- _Given request_:
Reproduce each of the lines word for word.

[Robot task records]
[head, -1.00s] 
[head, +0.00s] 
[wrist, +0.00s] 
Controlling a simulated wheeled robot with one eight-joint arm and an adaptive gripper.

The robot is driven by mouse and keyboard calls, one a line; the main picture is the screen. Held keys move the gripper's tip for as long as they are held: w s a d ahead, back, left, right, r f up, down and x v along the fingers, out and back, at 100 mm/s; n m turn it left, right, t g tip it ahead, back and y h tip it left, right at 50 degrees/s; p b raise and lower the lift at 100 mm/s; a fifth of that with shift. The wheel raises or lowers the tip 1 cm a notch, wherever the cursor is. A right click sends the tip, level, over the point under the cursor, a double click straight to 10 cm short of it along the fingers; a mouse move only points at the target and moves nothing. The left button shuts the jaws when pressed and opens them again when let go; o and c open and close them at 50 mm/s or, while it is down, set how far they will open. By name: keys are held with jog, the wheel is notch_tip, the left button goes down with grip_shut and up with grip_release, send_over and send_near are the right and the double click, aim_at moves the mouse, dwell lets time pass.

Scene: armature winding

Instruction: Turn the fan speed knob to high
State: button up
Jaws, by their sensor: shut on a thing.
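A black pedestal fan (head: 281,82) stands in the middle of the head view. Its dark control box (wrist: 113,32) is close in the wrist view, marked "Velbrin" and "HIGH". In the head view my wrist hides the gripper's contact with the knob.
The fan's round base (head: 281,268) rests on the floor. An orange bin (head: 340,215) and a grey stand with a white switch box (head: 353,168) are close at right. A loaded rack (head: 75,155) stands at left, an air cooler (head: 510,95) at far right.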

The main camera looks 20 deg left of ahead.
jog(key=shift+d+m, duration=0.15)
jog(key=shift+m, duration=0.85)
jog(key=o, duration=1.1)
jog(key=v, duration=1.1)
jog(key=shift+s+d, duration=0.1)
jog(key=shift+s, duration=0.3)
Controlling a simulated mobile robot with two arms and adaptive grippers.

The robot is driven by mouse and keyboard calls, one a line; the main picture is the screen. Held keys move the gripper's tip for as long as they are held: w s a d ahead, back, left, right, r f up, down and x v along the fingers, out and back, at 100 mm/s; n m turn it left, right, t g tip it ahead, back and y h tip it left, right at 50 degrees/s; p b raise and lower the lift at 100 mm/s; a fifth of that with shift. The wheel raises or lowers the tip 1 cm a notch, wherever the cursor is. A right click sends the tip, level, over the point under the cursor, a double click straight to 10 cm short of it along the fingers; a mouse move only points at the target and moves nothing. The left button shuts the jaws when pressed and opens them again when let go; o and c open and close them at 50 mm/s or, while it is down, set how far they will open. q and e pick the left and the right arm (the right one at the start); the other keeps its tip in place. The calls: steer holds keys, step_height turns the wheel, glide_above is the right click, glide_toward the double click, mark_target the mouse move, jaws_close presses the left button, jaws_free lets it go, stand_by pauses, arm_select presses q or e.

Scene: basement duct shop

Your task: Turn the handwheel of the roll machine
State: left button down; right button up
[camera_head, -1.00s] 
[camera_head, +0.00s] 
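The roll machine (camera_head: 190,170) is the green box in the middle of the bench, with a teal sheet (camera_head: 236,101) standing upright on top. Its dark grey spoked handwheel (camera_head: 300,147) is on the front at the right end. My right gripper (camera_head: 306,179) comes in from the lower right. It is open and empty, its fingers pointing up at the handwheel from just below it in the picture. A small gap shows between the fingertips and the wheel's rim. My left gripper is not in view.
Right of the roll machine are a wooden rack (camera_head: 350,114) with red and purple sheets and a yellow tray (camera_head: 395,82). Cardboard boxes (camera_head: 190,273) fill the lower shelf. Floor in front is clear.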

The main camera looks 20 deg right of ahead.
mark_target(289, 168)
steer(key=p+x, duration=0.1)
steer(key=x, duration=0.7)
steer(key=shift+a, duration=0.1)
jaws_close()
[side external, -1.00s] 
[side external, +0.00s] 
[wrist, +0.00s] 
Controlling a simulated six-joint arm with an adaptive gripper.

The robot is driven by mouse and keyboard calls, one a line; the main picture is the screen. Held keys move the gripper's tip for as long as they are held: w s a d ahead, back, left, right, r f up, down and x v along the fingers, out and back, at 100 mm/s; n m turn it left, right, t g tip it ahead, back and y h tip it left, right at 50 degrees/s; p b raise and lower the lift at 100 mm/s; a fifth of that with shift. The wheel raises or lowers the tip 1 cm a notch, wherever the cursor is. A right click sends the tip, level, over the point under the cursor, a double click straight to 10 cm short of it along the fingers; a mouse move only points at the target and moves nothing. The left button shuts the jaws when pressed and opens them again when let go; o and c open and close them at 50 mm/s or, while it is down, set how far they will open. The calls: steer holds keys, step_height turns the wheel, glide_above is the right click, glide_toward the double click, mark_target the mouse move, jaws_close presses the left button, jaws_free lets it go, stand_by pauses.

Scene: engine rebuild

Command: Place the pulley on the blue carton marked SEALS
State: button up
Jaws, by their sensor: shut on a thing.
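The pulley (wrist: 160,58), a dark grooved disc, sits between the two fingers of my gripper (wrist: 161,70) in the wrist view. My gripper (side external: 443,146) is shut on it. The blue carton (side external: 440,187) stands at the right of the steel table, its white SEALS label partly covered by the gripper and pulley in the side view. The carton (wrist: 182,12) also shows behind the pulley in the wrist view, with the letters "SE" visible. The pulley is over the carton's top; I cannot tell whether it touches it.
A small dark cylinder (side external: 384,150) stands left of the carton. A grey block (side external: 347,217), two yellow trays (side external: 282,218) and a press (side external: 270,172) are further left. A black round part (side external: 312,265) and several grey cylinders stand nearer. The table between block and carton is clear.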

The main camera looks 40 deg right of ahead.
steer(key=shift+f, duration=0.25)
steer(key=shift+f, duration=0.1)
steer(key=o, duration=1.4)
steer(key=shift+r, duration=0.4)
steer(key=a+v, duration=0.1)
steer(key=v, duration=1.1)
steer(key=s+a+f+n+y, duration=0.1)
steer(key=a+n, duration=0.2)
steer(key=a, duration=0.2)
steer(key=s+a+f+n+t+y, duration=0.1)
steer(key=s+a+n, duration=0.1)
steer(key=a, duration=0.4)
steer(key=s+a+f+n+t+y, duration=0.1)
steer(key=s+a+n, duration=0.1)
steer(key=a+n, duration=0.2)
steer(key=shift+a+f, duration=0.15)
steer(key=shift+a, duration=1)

- _Solution to this exercise_:
[head, -1.00s] 
[head, +0.00s] 
[wrist, +0.00s] 
Controlling a simulated wheeled robot with one eight-joint arm and an adaptive gripper.

The robot is driven by mouse and keyboard calls, one a line; the main picture is the screen. Held keys move the gripper's tip for as long as they are held: w s a d ahead, back, left, right, r f up, down and x v along the fingers, out and back, at 100 mm/s; n m turn it left, right, t g tip it ahead, back and y h tip it left, right at 50 degrees/s; p b raise and lower the lift at 100 mm/s; a fifth of that with shift. The wheel raises or lowers the tip 1 cm a notch, wherever the cursor is. A right click sends the tip, level, over the point under the cursor, a double click straight to 10 cm short of it along the fingers; a mouse move only points at the target and moves nothing. The left button shuts the jaws when pressed and opens them again when let go; o and c open and close them at 50 mm/s or, while it is down, set how far they will open. By name: keys are held with jog, the wheel is notch_tip, the left button goes down with grip_shut and up with grip_release, send_over and send_near are the right and the double click, aim_at moves the mouse, dwell lets time pass.

Scene: armature winding

Instruction: Turn the fan speed knob to high
State: button up
Jaws, by their sensor: shut on a thing.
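A black pedestal fan (head: 281,82) stands in the middle of the head view. Its dark control box (wrist: 113,32) is close in the wrist view, marked "Velbrin" and "HIGH". In the head view my wrist hides the gripper's contact with the knob.
The fan's round base (head: 281,268) rests on the floor. An orange bin (head: 340,215) and a grey stand with a white switch box (head: 353,168) are close at right. A loaded rack (head: 75,155) stands at left, an air cooler (head: 510,95) at far right.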

The main camera looks 20 deg left of ahead.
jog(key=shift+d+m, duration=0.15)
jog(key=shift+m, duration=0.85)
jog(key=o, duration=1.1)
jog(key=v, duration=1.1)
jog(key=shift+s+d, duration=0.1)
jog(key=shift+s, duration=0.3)
Controlling a simulated mobile robot with two arms and adaptive grippers.

The robot is driven by mouse and keyboard calls, one a line; the main picture is the screen. Held keys move the gripper's tip for as long as they are held: w s a d ahead, back, left, right, r f up, down and x v along the fingers, out and back, at 100 mm/s; n m turn it left, right, t g tip it ahead, back and y h tip it left, right at 50 degrees/s; p b raise and lower the lift at 100 mm/s; a fifth of that with shift. The wheel raises or lowers the tip 1 cm a notch, wherever the cursor is. A right click sends the tip, level, over the point under the cursor, a double click straight to 10 cm short of it along the fingers; a mouse move only points at the target and moves nothing. The left button shuts the jaws when pressed and opens them again when let go; o and c open and close them at 50 mm/s or, while it is down, set how far they will open. q and e pick the left and the right arm (the right one at the start); the other keeps its tip in place. The calls: steer holds keys, step_height turns the wheel, glide_above is the right click, glide_toward the double click, mark_target the mouse move, jaws_close presses the left button, jaws_free lets it go, stand_by pauses, arm_select presses q or e.

Scene: basement duct shop

Your task: Turn the handwheel of the roll machine
State: left button down; right button up
[camera_head, -1.00s] 
[camera_head, +0.00s] 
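The roll machine (camera_head: 190,170) is the green box in the middle of the bench, with a teal sheet (camera_head: 236,101) standing upright on top. Its dark grey spoked handwheel (camera_head: 300,147) is on the front at the right end. My right gripper (camera_head: 306,179) comes in from the lower right. It is open and empty, its fingers pointing up at the handwheel from just below it in the picture. A small gap shows between the fingertips and the wheel's rim. My left gripper is not in view.
Right of the roll machine are a wooden rack (camera_head: 350,114) with red and purple sheets and a yellow tray (camera_head: 395,82). Cardboard boxes (camera_head: 190,273) fill the lower shelf. Floor in front is clear.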

The main camera looks 20 deg right of ahead.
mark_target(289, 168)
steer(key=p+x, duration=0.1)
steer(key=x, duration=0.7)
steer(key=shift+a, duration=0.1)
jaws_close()
[side external, -1.00s] 
[side external, +0.00s] 
[wrist, +0.00s] 
Controlling a simulated six-joint arm with an adaptive gripper.

The robot is driven by mouse and keyboard calls, one a line; the main picture is the screen. Held keys move the gripper's tip for as long as they are held: w s a d ahead, back, left, right, r f up, down and x v along the fingers, out and back, at 100 mm/s; n m turn it left, right, t g tip it ahead, back and y h tip it left, right at 50 degrees/s; p b raise and lower the lift at 100 mm/s; a fifth of that with shift. The wheel raises or lowers the tip 1 cm a notch, wherever the cursor is. A right click sends the tip, level, over the point under the cursor, a double click straight to 10 cm short of it along the fingers; a mouse move only points at the target and moves nothing. The left button shuts the jaws when pressed and opens them again when let go; o and c open and close them at 50 mm/s or, while it is down, set how far they will open. The calls: steer holds keys, step_height turns the wheel, glide_above is the right click, glide_toward the double click, mark_target the mouse move, jaws_close presses the left button, jaws_free lets it go, stand_by pauses.

Scene: engine rebuild

Command: Place the pulley on the blue carton marked SEALS
State: button up
Jaws, by their sensor: shut on a thing.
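The pulley (wrist: 160,58), a dark grooved disc, sits between the two fingers of my gripper (wrist: 161,70) in the wrist view. My gripper (side external: 443,146) is shut on it. The blue carton (side external: 440,187) stands at the right of the steel table, its white SEALS label partly covered by the gripper and pulley in the side view. The carton (wrist: 182,12) also shows behind the pulley in the wrist view, with the letters "SE" visible. The pulley is over the carton's top; I cannot tell whether it touches it.
A small dark cylinder (side external: 384,150) stands left of the carton. A grey block (side external: 347,217), two yellow trays (side external: 282,218) and a press (side external: 270,172) are further left. A black round part (side external: 312,265) and several grey cylinders stand nearer. The table between block and carton is clear.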

The main camera looks 40 deg right of ahead.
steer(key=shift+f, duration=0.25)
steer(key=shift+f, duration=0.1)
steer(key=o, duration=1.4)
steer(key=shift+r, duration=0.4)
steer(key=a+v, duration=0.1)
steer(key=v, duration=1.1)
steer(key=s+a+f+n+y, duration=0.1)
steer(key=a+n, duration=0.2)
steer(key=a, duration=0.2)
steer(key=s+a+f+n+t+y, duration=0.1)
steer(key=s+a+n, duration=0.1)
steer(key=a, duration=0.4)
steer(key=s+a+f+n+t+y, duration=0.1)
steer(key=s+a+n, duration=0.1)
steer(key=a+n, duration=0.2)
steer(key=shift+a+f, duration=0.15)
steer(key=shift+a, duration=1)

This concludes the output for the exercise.